Beginner knitting project with needles and yarn

Your First Knitting Project — What to Make and How to Start

So you want to learn to knit. Brilliant choice — knitting is meditative, creative, and produces things you actually want to wear and use. But where do you start? Forget the 47-page beginner guides. Here is the fast, practical version.

What to Make First

Your first project should be a simple scarf or dishcloth in garter stitch. Here is why:

  • It is a flat rectangle — no shaping, no counting, no stress
  • Garter stitch (knit every row) is the single easiest stitch pattern
  • A dishcloth takes just a few hours, so you see results quickly
  • You practise the knit stitch hundreds of times, building muscle memory

Do not start with a hat, socks, or a sweater. Those come later. First, make something boring and flat. Trust the process.

What You Need

Keep it minimal:

  • Yarn — One ball of DK or worsted weight yarn in a light colour (so you can see your stitches). Cotton or acrylic is easiest. Browse our yarn collection
  • Needles — A pair of straight needles in 4.5mm or 5mm. Bamboo needles grip the yarn slightly, which helps beginners. See our knitting needles
  • Scissors — Any scissors you have at home
  • A tapestry needle — For weaving in the tail when you finish

That is it. No stitch markers, no row counters, no fancy accessories yet.

The Three Things You Need to Learn

1. Casting On

This creates the first row of stitches on your needle. The long-tail cast on is the most useful — search for a video tutorial and practise it a few times. Aim for 30-35 stitches for a dishcloth or 40-50 for a scarf.

2. The Knit Stitch

Insert your right needle into the first stitch from left to right, wrap the yarn around the right needle, pull it through, and slide the old stitch off. That is the entire knit stitch. Repeat across every row. This creates garter stitch fabric — bumpy, squishy, and satisfying.

3. Casting Off (Binding Off)

When your piece is the length you want, you need to secure the stitches so they do not unravel. Knit two stitches, then pass the first stitch over the second. Knit one more, pass the previous stitch over. Repeat until one stitch remains, then cut the yarn and pull it through.

Common Beginner Mistakes (and How to Fix Them)

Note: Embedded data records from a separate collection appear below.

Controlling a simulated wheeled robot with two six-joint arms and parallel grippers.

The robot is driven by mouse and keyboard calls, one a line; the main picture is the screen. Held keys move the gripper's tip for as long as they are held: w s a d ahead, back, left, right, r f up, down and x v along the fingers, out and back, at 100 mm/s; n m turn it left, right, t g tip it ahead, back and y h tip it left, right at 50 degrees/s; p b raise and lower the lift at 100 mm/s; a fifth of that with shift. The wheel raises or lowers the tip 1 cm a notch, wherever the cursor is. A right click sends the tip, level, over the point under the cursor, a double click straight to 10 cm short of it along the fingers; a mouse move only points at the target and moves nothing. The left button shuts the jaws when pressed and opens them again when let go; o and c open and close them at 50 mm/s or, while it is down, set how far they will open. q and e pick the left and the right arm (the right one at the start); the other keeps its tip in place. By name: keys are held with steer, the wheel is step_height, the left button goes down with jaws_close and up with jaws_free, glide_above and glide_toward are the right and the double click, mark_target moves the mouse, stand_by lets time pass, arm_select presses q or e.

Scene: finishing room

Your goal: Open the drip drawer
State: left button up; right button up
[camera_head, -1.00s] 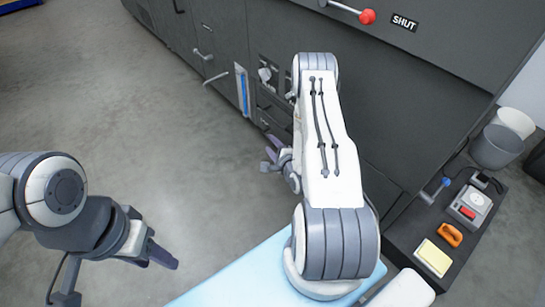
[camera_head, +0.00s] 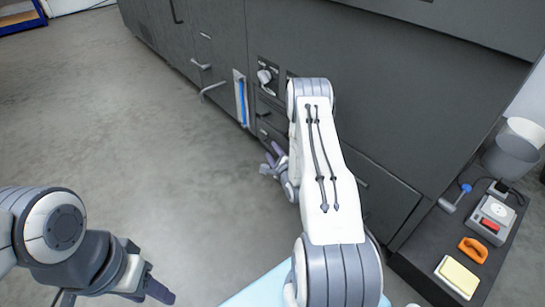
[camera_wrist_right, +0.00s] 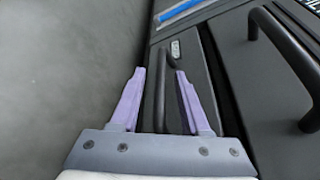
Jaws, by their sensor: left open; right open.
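A dark, low drawer front (camera_wrist_right: 193,72) with a black bar handle (camera_wrist_right: 162,88) shows in the right wrist view; a small label above the handle is too small to read. I take it to be the drip drawer. My right gripper (camera_wrist_right: 155,85) is open, its purple fingers on either side of the handle in the picture; I cannot tell whether they touch it. In the head view my right gripper (camera_head: 272,162) is low beside the cabinet, and my forearm hides part of the drawer fronts. My left gripper (camera_head: 150,287) is open and empty over the floor, away from the cabinet.
The dark cabinet (camera_head: 400,110) runs across the back, with other handles (camera_head: 213,87) and a knob (camera_head: 264,76). Another bar handle (camera_wrist_right: 285,55) is close on the right. A low dark bench (camera_head: 425,245) holds a yellow sponge pad (camera_head: 458,277). The grey floor (camera_head: 130,130) at left is clear.

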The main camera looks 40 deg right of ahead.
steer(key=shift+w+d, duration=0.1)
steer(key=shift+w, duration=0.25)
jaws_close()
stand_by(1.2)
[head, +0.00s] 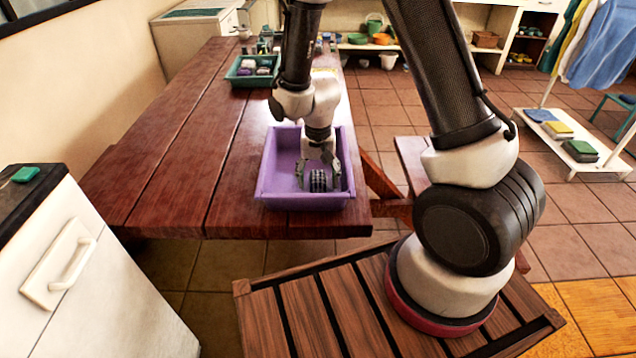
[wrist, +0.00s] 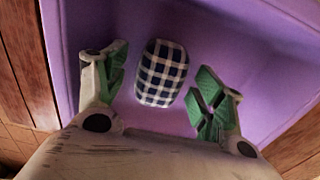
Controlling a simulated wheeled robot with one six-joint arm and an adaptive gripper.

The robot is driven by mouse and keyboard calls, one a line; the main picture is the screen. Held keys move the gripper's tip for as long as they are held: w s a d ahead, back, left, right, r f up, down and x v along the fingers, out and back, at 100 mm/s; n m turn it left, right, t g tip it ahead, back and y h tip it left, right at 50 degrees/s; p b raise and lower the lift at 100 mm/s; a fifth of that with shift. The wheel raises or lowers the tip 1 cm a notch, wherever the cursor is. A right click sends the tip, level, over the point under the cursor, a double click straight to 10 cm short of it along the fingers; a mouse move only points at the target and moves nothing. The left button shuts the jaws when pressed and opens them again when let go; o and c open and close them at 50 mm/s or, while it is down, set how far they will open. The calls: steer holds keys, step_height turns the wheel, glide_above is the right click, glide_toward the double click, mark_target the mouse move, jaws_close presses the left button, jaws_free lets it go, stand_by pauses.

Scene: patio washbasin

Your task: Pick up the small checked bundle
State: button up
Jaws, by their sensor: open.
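The small checked bundle (wrist: 162,73) is dark blue and white and lies on the floor of a purple tub. It also shows in the head view (head: 318,181), between the fingers. My gripper (wrist: 160,95) is open, with its green-padded fingers on either side of the bundle. Gaps show between the bundle and both fingers in the wrist view. In the head view my gripper (head: 318,178) reaches down inside the tub. The purple tub (head: 304,202) stands on the near right end of a dark red wooden table.
The wooden table (head: 165,150) is bare to the left of the tub. A green tray (head: 240,81) with several items stands farther back. A white cabinet (head: 95,275) with a green object (head: 25,174) on top is at the left. A low white rack (head: 590,160) holds folded cloths at the right.

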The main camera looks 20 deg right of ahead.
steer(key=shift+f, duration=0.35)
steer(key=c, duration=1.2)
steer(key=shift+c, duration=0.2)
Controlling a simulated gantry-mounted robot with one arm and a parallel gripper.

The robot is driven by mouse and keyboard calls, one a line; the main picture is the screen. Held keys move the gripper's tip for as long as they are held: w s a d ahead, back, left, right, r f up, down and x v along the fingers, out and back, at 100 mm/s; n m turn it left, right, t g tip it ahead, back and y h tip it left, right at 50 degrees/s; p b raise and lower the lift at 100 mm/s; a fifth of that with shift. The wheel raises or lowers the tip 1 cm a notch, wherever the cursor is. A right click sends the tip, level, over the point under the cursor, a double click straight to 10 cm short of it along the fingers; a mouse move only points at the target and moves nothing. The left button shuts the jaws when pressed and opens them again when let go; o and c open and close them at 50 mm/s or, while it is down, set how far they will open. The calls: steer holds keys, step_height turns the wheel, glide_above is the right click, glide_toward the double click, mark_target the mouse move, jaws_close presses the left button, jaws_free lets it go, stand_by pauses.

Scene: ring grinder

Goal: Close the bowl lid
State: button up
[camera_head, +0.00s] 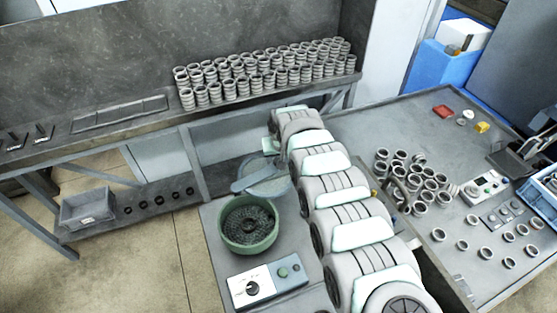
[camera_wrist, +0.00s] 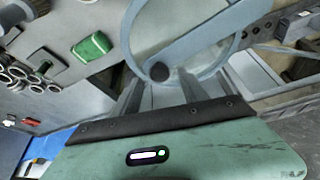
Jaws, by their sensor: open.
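The green bowl (camera_head: 250,238) stands open on the grey bench, with dark contents inside. Its clear round lid (camera_head: 270,188) is raised behind the bowl, with a grey bar (camera_head: 252,180) across it. My gripper (camera_head: 268,146) is at the lid's far upper side, partly hidden by my arm. In the wrist view my gripper (camera_wrist: 160,92) has its two fingers apart, pointing at the lid (camera_wrist: 136,22). The lid's bar (camera_wrist: 205,38) ends in a dark round knob (camera_wrist: 159,72), seen just beyond the gap between the fingers. I cannot tell whether the fingers touch it.
A control box (camera_head: 268,284) with a dial stands in front of the bowl. Stacked metal rings (camera_head: 265,75) fill the back shelf. Loose rings (camera_head: 415,180) cover part of the right table. My arm runs close along the bowl's right side. A grey bin (camera_head: 88,208) sits low at left.

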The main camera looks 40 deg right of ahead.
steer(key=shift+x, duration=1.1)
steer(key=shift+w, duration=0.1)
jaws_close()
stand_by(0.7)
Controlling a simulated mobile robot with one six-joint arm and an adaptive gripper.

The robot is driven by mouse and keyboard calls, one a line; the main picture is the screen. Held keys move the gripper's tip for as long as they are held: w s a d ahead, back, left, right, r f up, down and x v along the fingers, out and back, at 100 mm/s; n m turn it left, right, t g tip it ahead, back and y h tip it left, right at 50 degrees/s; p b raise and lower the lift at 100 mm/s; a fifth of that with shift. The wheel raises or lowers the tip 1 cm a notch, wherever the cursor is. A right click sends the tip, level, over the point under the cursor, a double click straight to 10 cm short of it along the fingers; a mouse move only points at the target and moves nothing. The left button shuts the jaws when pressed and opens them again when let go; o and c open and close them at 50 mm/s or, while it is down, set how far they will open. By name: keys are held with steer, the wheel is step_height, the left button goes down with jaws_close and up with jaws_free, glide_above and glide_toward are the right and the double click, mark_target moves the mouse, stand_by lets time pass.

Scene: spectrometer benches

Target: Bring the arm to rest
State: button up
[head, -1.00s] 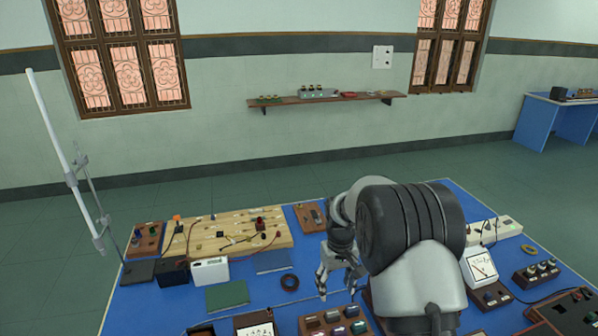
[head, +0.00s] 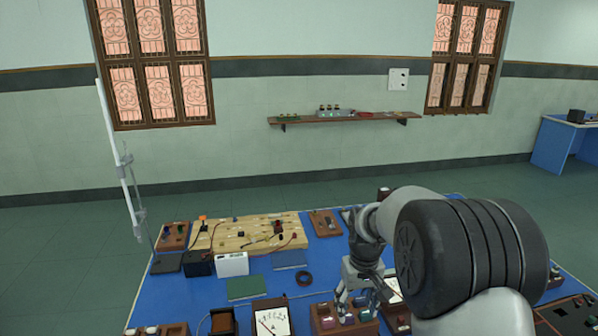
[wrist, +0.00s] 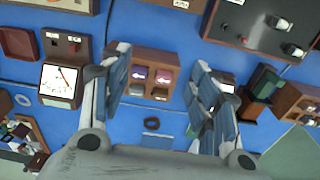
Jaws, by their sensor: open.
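My gripper (head: 356,303) is over the blue bench (head: 180,301) in the head view, pointing down, with my arm reaching in from the right. Its fingers are spread and hold nothing.
A wooden circuit board (head: 245,237), a white box (head: 233,264), a green book (head: 246,288), a dark ring (head: 304,279) and a meter (head: 270,318) lie left of my gripper. A tall stand with a white tube (head: 115,150) rises at the bench's left. A wall shelf (head: 345,120) hangs behind.

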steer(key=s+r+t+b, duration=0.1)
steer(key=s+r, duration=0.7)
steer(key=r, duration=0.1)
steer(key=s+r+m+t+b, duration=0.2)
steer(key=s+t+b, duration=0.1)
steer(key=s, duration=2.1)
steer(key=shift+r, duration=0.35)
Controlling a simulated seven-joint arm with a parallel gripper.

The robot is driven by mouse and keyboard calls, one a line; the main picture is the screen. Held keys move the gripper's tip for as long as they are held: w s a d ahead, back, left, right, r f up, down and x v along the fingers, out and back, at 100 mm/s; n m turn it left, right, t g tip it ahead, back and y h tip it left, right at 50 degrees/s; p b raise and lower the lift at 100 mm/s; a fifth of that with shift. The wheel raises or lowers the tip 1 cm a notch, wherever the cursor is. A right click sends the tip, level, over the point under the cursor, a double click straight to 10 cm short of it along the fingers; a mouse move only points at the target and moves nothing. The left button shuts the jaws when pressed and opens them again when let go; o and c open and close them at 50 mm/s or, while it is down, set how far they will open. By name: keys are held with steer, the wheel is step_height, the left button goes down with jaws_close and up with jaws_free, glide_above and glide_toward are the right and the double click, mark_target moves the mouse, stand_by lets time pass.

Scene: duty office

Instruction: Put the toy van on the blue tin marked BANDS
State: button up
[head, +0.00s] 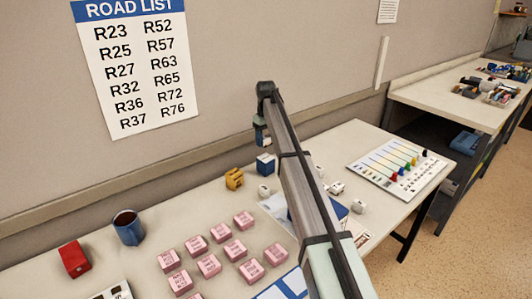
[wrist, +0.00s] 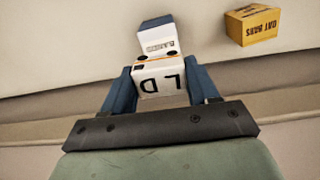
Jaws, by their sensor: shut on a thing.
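My gripper (wrist: 160,88) is shut on the toy van (wrist: 160,78), a small white body with dark letters, an orange stripe and dark wheels, between two blue fingers. In the head view my gripper (head: 261,140) hangs above the blue tin (head: 265,165); the van is hardly discernible there. In the wrist view the tin (wrist: 156,36) shows just beyond the van, blue with a white face and small dark lettering too blurred to read surely. Whether the van touches the tin, I cannot tell.
A yellow box marked OAT BARS (head: 234,179) stands just left of the tin. Several pink blocks (head: 208,265), a blue mug (head: 128,228) and a red tin (head: 74,259) stand to the left. A slider board (head: 395,165) lies to the right. The wall is close behind.

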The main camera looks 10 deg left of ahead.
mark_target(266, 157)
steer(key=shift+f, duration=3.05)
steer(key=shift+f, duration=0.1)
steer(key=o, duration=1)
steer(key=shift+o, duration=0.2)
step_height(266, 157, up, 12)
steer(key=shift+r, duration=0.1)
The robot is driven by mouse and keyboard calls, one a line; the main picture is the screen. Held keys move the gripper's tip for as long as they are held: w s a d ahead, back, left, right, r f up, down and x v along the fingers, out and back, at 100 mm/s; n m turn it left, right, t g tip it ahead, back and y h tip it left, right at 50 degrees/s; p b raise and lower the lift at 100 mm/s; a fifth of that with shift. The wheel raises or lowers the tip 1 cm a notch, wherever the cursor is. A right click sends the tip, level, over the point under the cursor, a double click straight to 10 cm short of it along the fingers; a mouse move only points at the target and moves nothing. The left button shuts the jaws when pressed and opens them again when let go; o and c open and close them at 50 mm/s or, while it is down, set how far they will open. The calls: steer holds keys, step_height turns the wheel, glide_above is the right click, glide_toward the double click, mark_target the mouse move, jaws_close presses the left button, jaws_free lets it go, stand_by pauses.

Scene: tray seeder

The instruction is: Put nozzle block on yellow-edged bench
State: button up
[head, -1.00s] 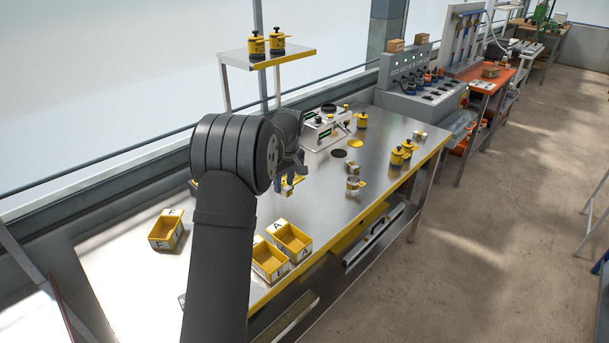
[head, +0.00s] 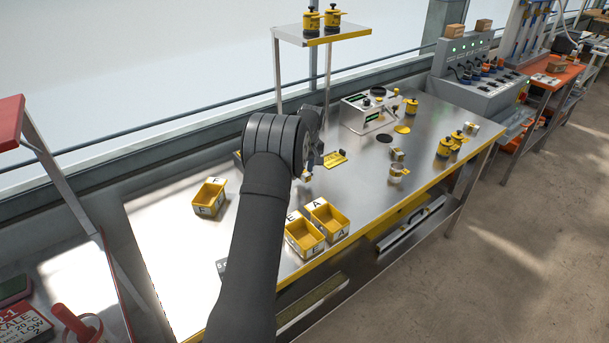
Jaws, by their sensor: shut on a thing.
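The yellow-edged bench (head: 400,205) is the long steel table under my arm, with a yellow strip along its front edge. My gripper (head: 309,171) is over the bench, left of a flat yellow plate (head: 335,160). It is shut on a small piece that I take to be the nozzle block. My own wrist hides most of it, so its shape and its height above the bench cannot be told.
Yellow lettered bins (head: 305,238) stand at the front, another bin (head: 209,197) at the left. A raised shelf (head: 325,35) stands behind.

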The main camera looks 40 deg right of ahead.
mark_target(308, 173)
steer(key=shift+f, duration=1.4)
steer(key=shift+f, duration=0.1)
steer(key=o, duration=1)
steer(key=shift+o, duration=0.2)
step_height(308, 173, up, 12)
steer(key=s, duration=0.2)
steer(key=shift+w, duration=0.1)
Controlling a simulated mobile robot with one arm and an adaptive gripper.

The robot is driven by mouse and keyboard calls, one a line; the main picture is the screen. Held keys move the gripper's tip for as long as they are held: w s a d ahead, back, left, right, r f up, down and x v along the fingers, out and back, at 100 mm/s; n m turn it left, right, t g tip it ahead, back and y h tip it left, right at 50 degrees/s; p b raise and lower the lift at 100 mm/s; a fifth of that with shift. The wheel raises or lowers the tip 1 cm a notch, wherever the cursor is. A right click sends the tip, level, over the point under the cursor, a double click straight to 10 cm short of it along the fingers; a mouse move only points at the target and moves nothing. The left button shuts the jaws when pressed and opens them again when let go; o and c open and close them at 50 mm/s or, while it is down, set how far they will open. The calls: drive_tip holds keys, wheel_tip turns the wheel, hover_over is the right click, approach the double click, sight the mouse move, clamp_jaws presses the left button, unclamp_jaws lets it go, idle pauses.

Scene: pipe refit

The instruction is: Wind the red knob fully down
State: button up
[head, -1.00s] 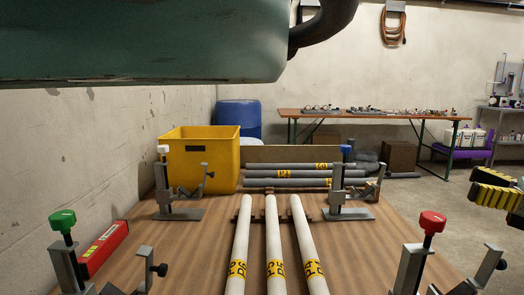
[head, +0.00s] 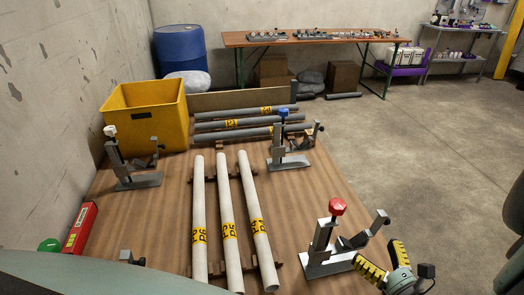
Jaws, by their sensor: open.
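The red knob (head: 337,207) tops a grey metal clamp (head: 326,258) at the right front of the wooden table in the head view. The clamp stands upright, with an angled V-shaped rest on its right side. My gripper (head: 376,268) is at the lower right, just right of the clamp's base and below the knob's height in the picture. Its yellow-and-black ribbed fingers are spread apart with nothing between them. The gripper is apart from the knob. The screw under the knob is too small to judge how far down it is.
Three white pipes (head: 227,220) lie on supports left of the red-knob clamp. Grey pipes (head: 240,112) and a yellow bin (head: 147,112) are at the back. Bare floor lies to the right.

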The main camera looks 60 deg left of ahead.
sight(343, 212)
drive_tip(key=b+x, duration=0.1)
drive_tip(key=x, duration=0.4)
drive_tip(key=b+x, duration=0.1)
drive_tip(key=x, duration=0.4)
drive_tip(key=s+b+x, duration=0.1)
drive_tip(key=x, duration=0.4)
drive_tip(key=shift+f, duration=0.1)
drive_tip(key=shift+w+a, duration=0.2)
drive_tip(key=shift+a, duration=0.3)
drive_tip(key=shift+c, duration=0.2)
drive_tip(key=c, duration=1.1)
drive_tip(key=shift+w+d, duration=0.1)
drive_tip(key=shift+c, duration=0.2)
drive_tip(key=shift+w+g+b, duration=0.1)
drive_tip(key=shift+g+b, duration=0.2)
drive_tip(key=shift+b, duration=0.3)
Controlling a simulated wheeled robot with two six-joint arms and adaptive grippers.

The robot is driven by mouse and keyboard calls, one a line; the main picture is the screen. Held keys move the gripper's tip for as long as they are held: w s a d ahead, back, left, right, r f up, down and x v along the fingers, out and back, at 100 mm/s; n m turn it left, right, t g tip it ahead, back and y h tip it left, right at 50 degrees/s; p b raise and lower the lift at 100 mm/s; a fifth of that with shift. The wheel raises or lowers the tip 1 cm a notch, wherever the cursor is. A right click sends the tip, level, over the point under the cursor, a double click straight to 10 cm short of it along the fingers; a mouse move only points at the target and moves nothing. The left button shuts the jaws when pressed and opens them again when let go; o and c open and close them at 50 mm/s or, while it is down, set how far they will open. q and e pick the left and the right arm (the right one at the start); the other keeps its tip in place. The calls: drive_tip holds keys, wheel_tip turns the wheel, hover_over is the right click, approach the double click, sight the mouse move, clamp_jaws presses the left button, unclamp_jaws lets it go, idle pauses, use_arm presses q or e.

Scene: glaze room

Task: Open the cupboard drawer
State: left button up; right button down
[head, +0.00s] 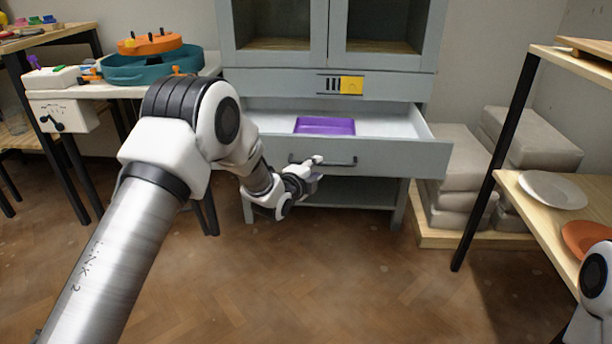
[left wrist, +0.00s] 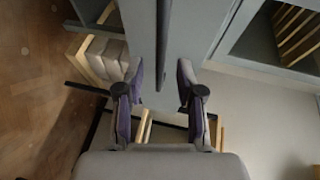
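The grey cupboard (head: 270,84) stands at the back. Its drawer (head: 405,160) is pulled out, with a purple object (head: 325,126) lying inside. A dark bar handle (head: 340,163) runs across the drawer front. My left gripper (head: 316,163) is at the left part of this handle. In the left wrist view my left gripper (left wrist: 160,76) is open, with fingers apart on both sides of the dark handle (left wrist: 164,40). I see gaps between the fingers and the handle there; whether they touch it elsewhere I cannot tell. My right gripper is out of view.
Grey slabs (head: 455,160) are stacked right of the cupboard. A wooden shelf with a white plate (head: 552,190) and orange plate (head: 588,238) stands right. The middle floor is clear.

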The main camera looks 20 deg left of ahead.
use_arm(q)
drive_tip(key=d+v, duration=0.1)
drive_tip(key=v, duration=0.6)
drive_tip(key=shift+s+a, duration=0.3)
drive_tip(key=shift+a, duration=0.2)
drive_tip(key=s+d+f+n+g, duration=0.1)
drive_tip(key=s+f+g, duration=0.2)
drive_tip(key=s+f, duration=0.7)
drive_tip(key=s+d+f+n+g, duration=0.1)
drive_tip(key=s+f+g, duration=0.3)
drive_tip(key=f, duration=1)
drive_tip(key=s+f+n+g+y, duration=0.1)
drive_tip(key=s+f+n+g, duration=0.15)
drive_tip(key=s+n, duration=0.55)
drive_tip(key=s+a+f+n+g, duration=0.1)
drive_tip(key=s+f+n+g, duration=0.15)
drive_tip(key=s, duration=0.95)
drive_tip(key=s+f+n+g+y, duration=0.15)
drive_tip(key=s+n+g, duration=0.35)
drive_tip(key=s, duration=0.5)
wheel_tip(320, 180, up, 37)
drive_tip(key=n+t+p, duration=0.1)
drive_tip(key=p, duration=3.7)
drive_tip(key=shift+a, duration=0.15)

  • Stitches keep increasing — You are probably accidentally knitting into the gap between stitches. Make sure you are inserting your needle into the actual stitch, not the bar below it
  • Edges look messy — This is normal. They improve with practice. Pulling your first stitch of each row slightly tighter helps
  • Tension is uneven — Also normal. Your tension will even out after a few hundred stitches. Do not restart — keep going

What to Make Next

Once you have completed your first flat piece, try these in order:

  1. A second dishcloth in stockinette stitch — Learn the purl stitch (knit one row, purl one row)
  2. A simple ribbed scarf — Alternating knit and purl in the same row (k2, p2 ribbing)
  3. A basic beanie — Introduces knitting in the round and decreasing. Check our pattern collection for beginner-friendly hat patterns

The most important thing? Start. Cast on tonight. Your first few rows will look terrible, and that is completely fine. Every expert knitter started with wonky garter stitch.